One simple way of modeling dependence between random variables is to use the following directed graphical model:

X₀ ---> X₁ ---> X₂ ---> X₃ ---> ...

In this model, X_i is conditionally independent of X_k given X_j whenever i < j < k. This is called the "Markov property", and the model above is called a "Markov model" or a "Markov chain". The variables X₀, X₁, X₁, ... are often seen as being ordered by "time", measured by integers, so we may use t as the index, writing X_t for one of these variables, although in some applications the variables may be ordered in some other way, such as in space, or by position in a file. We sometimes call the value of X_t the "state" at time t.
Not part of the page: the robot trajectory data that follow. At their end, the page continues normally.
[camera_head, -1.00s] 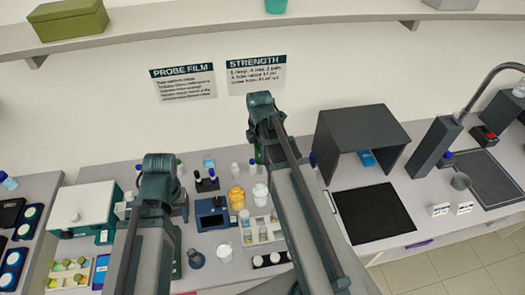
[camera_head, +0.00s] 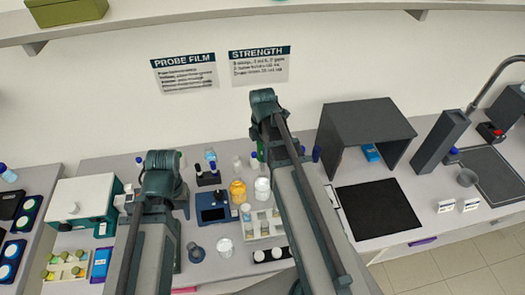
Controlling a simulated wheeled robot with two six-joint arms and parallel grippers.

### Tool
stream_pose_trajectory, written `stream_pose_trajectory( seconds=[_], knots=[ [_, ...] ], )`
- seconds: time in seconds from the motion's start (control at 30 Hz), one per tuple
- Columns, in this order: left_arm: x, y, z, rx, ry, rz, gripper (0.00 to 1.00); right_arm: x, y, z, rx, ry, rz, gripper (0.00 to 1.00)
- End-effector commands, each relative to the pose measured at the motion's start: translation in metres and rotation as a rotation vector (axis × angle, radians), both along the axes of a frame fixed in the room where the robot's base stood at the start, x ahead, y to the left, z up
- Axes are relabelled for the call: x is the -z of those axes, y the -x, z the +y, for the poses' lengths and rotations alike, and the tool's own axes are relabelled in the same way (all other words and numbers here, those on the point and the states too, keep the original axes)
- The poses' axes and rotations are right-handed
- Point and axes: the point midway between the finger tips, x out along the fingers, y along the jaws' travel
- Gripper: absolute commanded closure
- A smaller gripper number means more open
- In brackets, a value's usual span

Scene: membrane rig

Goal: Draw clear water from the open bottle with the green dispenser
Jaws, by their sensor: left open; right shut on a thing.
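A small green part (camera_head: 260,150) shows just left of my right forearm, at the back of the middle bench. The arm hides most of it, so I cannot tell whether it is the dispenser or something else. The right gripper itself is behind my right arm and does not show. The open bottle of clear water cannot be made out. My left gripper (camera_head: 183,206) is mostly hidden under its wrist, pointing down beside the blue-screened device; it is open.
The blue-screened device (camera_head: 213,208), a yellow jar (camera_head: 238,192), a white jar (camera_head: 262,189) and a vial rack (camera_head: 264,224) stand between my arms. A grey hood (camera_head: 365,128) and black mat (camera_head: 378,209) are at right.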

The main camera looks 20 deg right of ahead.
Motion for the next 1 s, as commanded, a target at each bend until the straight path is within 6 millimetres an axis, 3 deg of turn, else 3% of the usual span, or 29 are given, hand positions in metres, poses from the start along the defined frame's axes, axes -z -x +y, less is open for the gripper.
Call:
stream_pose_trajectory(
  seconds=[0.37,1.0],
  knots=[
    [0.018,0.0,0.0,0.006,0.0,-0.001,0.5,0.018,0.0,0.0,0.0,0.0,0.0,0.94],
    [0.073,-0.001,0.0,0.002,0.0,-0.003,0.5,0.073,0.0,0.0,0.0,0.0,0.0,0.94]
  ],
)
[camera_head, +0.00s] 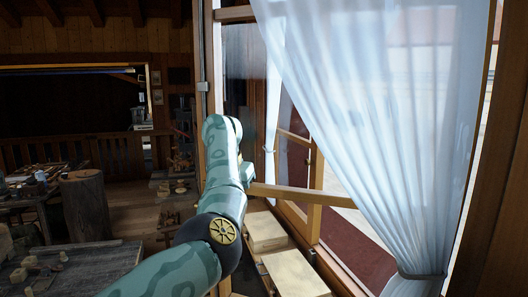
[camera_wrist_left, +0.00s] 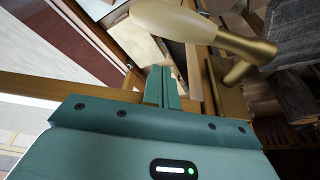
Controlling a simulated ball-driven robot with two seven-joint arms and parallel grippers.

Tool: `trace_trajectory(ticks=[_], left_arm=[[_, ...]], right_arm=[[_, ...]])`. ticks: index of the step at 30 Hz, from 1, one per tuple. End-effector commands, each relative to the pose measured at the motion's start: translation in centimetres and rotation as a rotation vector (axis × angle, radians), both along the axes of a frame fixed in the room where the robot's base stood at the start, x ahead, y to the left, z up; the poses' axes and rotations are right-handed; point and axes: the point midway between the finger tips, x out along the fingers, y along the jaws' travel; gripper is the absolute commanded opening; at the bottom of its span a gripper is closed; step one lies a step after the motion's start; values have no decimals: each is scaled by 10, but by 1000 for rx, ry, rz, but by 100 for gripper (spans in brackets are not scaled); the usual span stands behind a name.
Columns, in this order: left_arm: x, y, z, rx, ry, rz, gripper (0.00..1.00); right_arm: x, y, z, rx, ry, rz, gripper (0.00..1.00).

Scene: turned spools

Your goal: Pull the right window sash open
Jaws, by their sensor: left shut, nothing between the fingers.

Example applications: Markov models arise in many application areas. Some examples:

X_t could be the length of a queue (eg, of processes waiting to run on a processor) at time t.
X_t could be the language (0=English, 1=French) of the tth word in some document, or document collection.
X_t could be 1 or 0 according to whether or not the tth bit in a transmission was corrupted by noise.
X_t could be the type of the tth web site visited by a user (eg, 1=news, 2=shopping, 3=photo, etc.).
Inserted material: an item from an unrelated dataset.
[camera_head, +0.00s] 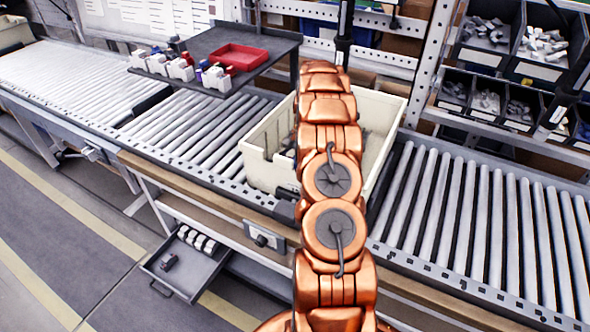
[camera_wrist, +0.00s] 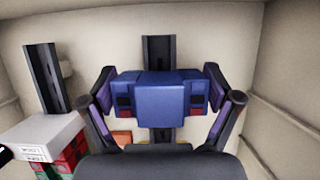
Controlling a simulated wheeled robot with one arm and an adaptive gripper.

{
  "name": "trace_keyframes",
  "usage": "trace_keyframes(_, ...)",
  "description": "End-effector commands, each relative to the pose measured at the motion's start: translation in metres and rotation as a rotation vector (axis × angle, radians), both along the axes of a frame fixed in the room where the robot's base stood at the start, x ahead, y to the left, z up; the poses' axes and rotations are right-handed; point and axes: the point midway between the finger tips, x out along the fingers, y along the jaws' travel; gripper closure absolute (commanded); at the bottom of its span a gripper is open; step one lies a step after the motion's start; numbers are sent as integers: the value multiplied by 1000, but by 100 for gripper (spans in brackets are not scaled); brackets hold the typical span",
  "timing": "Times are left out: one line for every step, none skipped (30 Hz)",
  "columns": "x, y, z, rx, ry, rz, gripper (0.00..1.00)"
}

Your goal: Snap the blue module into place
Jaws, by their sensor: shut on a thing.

In all these applications, a Markov chain might or might not be a good model - ie, the Markov property might or might not hold. But even if a Markov chain isn't a perfect model, it might be a much better model than assuming that the X_t are independent. We might prefer a Markov model to a more complex model because, as we'll see, it is relatively easy to compute probabilities relating to a Markov model (as long as the number of possible values for X_t isn't too large).

Specifying a Markov chain

Let's suppose that the random variables making up a Markov chain have some finite range, such as { 1, 2, ..., K }. To specify the joint distribution of all the X_t, we will need to specify

The initial probabilities for the state - in other words, P(X₀=x) for all x in the range of X₀.
The transition probabilities for moving from a state at time t to a state at time t+1 - in other words, P(X_t+1=x' | X_t+1=x) for all x and x'.

If the transition probabilities are the same for all t, we say the Markov chain is "homogeneous".

For a homogeneous Markov chain, we will write

P₀(x) for P(X₀=x).
P⁽¹⁾(x --> x') for P(X_t+1=x' | X_t+1=x)

Note that specifying a Markov chain with with K possible states requires K-1 numbers for the initial probabilities (the last probability is determined from the others by the requirement that they sum to one) and K(K-1) numbers for the transition probabilities.

Finding the marginal distribution for the state at time t

Suppose we want to find P_n(x) = P(X_n = x).

We know P₀(x). We can find P₁(x) as follows:

P₁(x₁) = P(X₁ = x₁)
     = SUM(over x₀) P(X₁ = x₁, X₀ = x₀)
     = SUM(over x₀) P(X₁ = x₁ | X₀ = x₀) P(X₀ = x₀)
     = SUM(over x₀) P⁽¹⁾(x₀ --> x₁) P₀(x₀)

Similarly, we could find P₄(x) as

P₄(x₄) = P(X₄ = x₄)
= SUM(over x₀, x₁, x₂, x₃) P₀(x₀) P⁽¹⁾(x₀ --> x₁) P⁽¹⁾(x₁ --> x₂) P⁽¹⁾(x₂ --> x₃) P⁽¹⁾(x₃ --> x₄)

But the summation here is over K⁴ terms, and in general using this method to compute P_n(x) would take time that grows exponentially with n.

Fortunately, we can instead proceed sequentially, computing P₁, P₂, P₃, ... in turn (of course, we know P₀ before we start). At each stage, we build a table of values for P_n, which we can use when computing the next table. To compute P_n when we already have a table of values for P_n-1, we just need to write it as follows:

P_n(x_n) = SUM(over x₀, ..., x_n-1) P(X_n = x_n | X₀ = x₀, ..., X_n-1 = x_n-1) P(X₀ = x₀, ..., X_n-1 = x_n-1)
     = SUM(over x₀, ..., x_n-1) P(X_n = x_n | X_n-1 = x_n-1) P(X₀ = x₀, ..., X_n-1 = x_n-1)
     = SUM(over x_n-1) P(X_n = x_n | X_n-1 = x_n-1) SUM(over x₀, ..., x_n-2) P(X₀ = x₀, ..., X_n-1 = x_n-1)
     = SUM(over x_n-1) P(X_n = x_n | X_n-1 = x_n-1) P(X_n-1 = x_n-1)
     = SUM(over x_n-1) P⁽¹⁾(x_n-1 --> x_n)) P_n-1(x_n-1)

Note how the Markov property is crucial in simplifying P(X_n = x_n | X₀ = x₀, ..., X_n-1 = x_n-1) to P(X_n = x_n | X_n-1 = x_n-1). The end result is that to compute P_n when we already know P_n-1 requires a sum of only K terms, so computing P_n takes time proportional to Kn rather than Kⁿ.